I've always taken the contextual side of that dichotomy, so I disagree. Regardless, you might give this a quick read -- the Beatles helped make it mainstream. Their sound engineers, who were unsung heroes, used four tracks to the best of their ability. Now anyone can use 64 with a little cheap tech.

Just an aside.





thenewgreen  ·  3988 days ago  ·  link  ·  

I had a four-track tascam recorder as a kid. I became pretty good at what the wikipedia post calls "reduction mixing" or bouncing down to one track. It was an art-form. Back then (for me), the more you bounced down on tape the lesser the quality became though. kleinbl00, you remember those days? The limitations we had were really part of the process and made things fun.

user-inactivated  ·  3988 days ago  ·  link  ·  

Cool post, I had no idea. Wish I knew more about how it worked.
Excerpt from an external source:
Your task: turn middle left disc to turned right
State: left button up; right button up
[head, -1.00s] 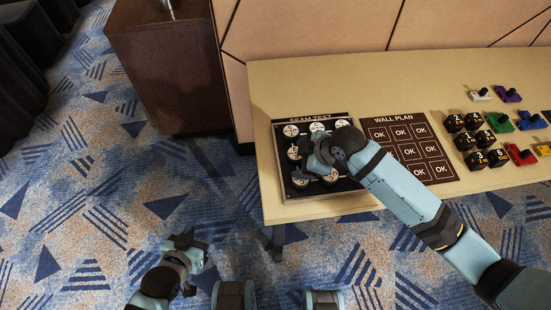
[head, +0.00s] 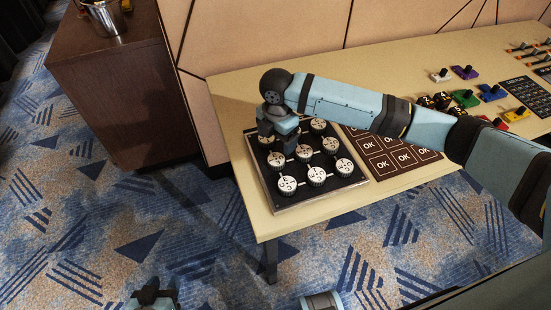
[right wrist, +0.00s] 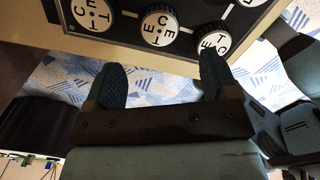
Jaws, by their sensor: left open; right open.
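The disc panel (head: 318,195) is a dark board with rows of round white-topped discs, lying at the table's left end. The middle left disc (head: 276,160) is white with dark letters too small to read in the head view. My right gripper (head: 279,146) points down over the back left part of the panel, just behind this disc. It hides part of the back discs. In the right wrist view its two fingers (right wrist: 163,80) are apart with nothing between them, and one row of discs (right wrist: 159,28) shows beyond them. My left gripper (head: 154,294) is low at the bottom edge, away from the table.
The OK wall plan (head: 391,159) lies right of the panel, partly under my right arm. Coloured switch blocks (head: 465,98) and black numbered blocks stand farther right. A brown cabinet (head: 120,90) with a metal bucket (head: 104,18) stands left of the table (head: 225,100).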

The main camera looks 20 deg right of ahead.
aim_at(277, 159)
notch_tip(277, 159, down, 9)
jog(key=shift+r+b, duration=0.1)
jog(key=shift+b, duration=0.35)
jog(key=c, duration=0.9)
Kafke  ·  3988 days ago  ·  link  ·  

As I said, I have no problem appreciating what they did for music. I understand it was a huge contribution. But just because they were a great contributor to the technique, ideas, hardware, w/e, doesn't mean their music was any good. Technically impressive for the time, yes, but the music itself may or may not be good.

Another way of putting it would be the Motorola Razr phone (the old flip-phone one). It completely revolutionized phones, and at the time it was amazing (to the point where everyone copied it). By today's standards, the phone is a piece of shit. But what it did for phones was amazing and people can appreciate that while recognizing that it's not all that great of a phone.

So knowing the history might make you appreciate it more, it doesn't make it better.

user-inactivated  ·  3987 days ago  ·  link  ·  

Well, I don't think you can use technology (though you're right about the Razr) as a corollary for music, because tech has function whereas music has form. Art doesn't need to progress to meet the needs of society to nearly as great an extent as technology, although it at times does.

I can't escape the feeling that songs like A Change is Gonna Come or Vietnam Song wouldn't have remotely the same effect if they'd come out in 1995. You might argue that effect doesn't influence appreciation but I would argue that they're almost the same thing. To each his own.